488. The ordinals, as in other languages, have other than ordinal offices to fill; and in Sanskrit especially they are general adjectives to the cardinals, with a considerable variety of meanings, as fractionals, as signifying composed of so many parts or so-many-fold, or containing so many, or (as was seen above, 479) having so many added.
a. In a fractional sense, the grammarians direct that their accent be shifted to the first syllable: thus, dvítīya half; tṛ́tīya third part; cáturtha quarter; and so on. But in accented texts only tṛ́tīya third, and cáturtha (ÇB.) and túrīya quarter, are found so treated; for half occurs only ardhá; and caturthá (MS. etc.), pañcamá, and so on, are accented as in their ordinal use.

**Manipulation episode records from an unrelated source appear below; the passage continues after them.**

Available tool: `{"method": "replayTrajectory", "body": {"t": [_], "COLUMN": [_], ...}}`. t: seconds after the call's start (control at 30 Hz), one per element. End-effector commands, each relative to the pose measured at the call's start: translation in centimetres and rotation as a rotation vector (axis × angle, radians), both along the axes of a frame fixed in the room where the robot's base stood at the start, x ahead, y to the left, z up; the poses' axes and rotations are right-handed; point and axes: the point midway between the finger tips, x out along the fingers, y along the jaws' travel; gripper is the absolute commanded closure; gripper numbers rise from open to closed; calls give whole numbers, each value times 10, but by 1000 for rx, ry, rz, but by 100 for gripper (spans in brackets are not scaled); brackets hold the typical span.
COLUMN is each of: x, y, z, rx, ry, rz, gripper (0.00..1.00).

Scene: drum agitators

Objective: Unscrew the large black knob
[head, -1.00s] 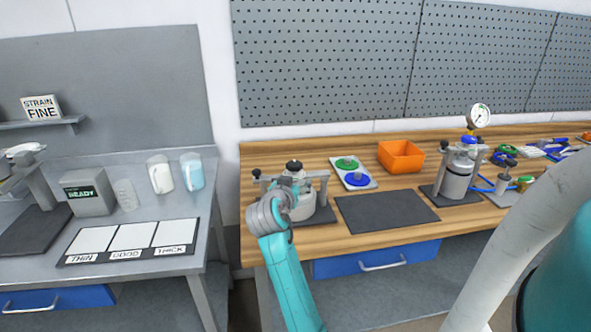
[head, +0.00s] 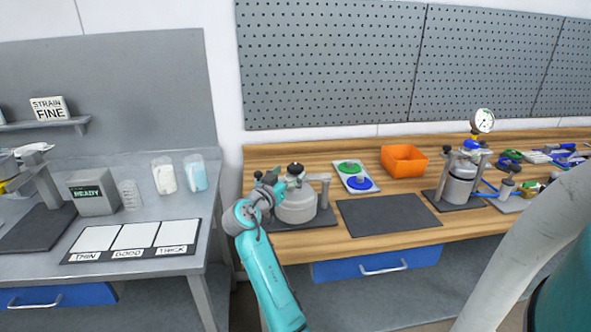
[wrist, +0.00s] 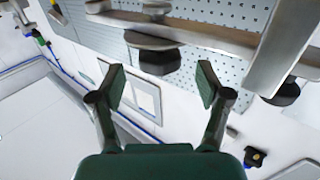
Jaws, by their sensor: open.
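A grey lidded pot (head: 296,206) stands in a clamp frame on the wooden bench in the head view. A black knob (head: 295,168) sits at the top centre of the frame, and a smaller dark knob (head: 257,174) is at its left. My gripper (wrist: 161,83) is open and empty in the wrist view. A wide black knob (wrist: 160,61) on a metal bar lies just beyond the gap between the fingertips, apart from both pads. Another black knob (wrist: 283,92) is off to the right. In the head view my wrist hides the pot's left side.
A dark mat (head: 388,214) lies right of the pot. Behind it are a tray with green and blue discs (head: 356,177) and an orange bin (head: 404,161). A second vessel with a gauge (head: 460,180) stands farther right. A grey table (head: 130,215) is at the left.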

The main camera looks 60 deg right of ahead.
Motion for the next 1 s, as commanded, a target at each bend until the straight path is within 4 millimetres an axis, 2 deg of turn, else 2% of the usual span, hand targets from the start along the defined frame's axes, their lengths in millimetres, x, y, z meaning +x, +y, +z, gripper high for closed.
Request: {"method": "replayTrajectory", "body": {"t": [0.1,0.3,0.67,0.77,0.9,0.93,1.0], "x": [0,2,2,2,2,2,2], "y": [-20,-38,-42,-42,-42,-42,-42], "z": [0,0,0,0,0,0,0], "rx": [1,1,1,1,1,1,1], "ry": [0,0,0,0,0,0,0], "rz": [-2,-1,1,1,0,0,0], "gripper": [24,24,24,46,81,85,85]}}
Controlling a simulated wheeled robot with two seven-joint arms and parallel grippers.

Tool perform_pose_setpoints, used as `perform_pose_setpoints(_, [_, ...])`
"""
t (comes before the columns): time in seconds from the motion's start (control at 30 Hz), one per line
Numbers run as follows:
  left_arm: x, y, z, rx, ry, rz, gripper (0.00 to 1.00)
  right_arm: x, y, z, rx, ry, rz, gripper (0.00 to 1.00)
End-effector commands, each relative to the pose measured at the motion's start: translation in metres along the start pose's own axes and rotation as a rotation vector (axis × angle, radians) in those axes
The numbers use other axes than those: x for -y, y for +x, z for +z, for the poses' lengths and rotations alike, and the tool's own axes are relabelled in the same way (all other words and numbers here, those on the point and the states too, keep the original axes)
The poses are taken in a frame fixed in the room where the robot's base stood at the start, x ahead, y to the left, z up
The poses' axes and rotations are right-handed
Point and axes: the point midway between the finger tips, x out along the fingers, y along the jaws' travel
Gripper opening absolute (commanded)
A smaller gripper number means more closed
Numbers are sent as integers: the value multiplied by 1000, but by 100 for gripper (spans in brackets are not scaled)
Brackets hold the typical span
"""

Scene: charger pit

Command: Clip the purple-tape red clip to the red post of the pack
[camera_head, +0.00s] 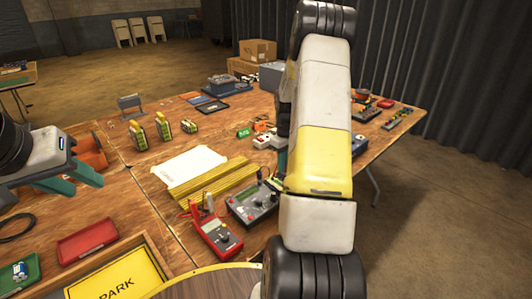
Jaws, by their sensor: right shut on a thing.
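I cannot make out the purple-tape red clip or the pack's red post in the head view. My left gripper (88,187) is at the left edge, above the table, with its two teal fingers apart and nothing seen between them. My right arm rises through the middle of the view and hides much of the table behind it. Only a sliver of teal of my right gripper (281,162) shows at the arm's left side. It is shut on a thing that the arm hides.
A red multimeter (217,238) and a grey instrument (252,203) stand near the front. Yellow ridged strips (211,182) and a white sheet (188,167) lie behind. A red tray (88,241) and a yellow PARK sign (117,275) are front left. Several yellow-black blocks (163,127) stand farther back.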

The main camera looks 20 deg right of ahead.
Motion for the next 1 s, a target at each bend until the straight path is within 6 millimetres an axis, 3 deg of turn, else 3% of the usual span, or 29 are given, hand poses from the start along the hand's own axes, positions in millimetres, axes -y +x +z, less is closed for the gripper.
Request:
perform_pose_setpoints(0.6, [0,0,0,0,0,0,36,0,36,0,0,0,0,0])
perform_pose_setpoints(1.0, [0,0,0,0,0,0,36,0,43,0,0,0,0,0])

489. There are other numeral derivatives: thus —
a. multiplicative adverbs, as dvís twice, trís thrice, catús four times;
b. adverbs with the suffixes dhā (1104) and ças (1106): for example, ekadhā́ in one way, çatadhā́ in a hundred ways; ekaças one by one, çataçás by hundreds;
c. collectives, as dvítaya or dvayá a pair, dáçjataya or daçát a decade;
d. adjectives like dvika composed of two, pañcaka consisting of five or fives;
and so on; but their treatment belongs rather to the dictionary, or to the chapter on derivation.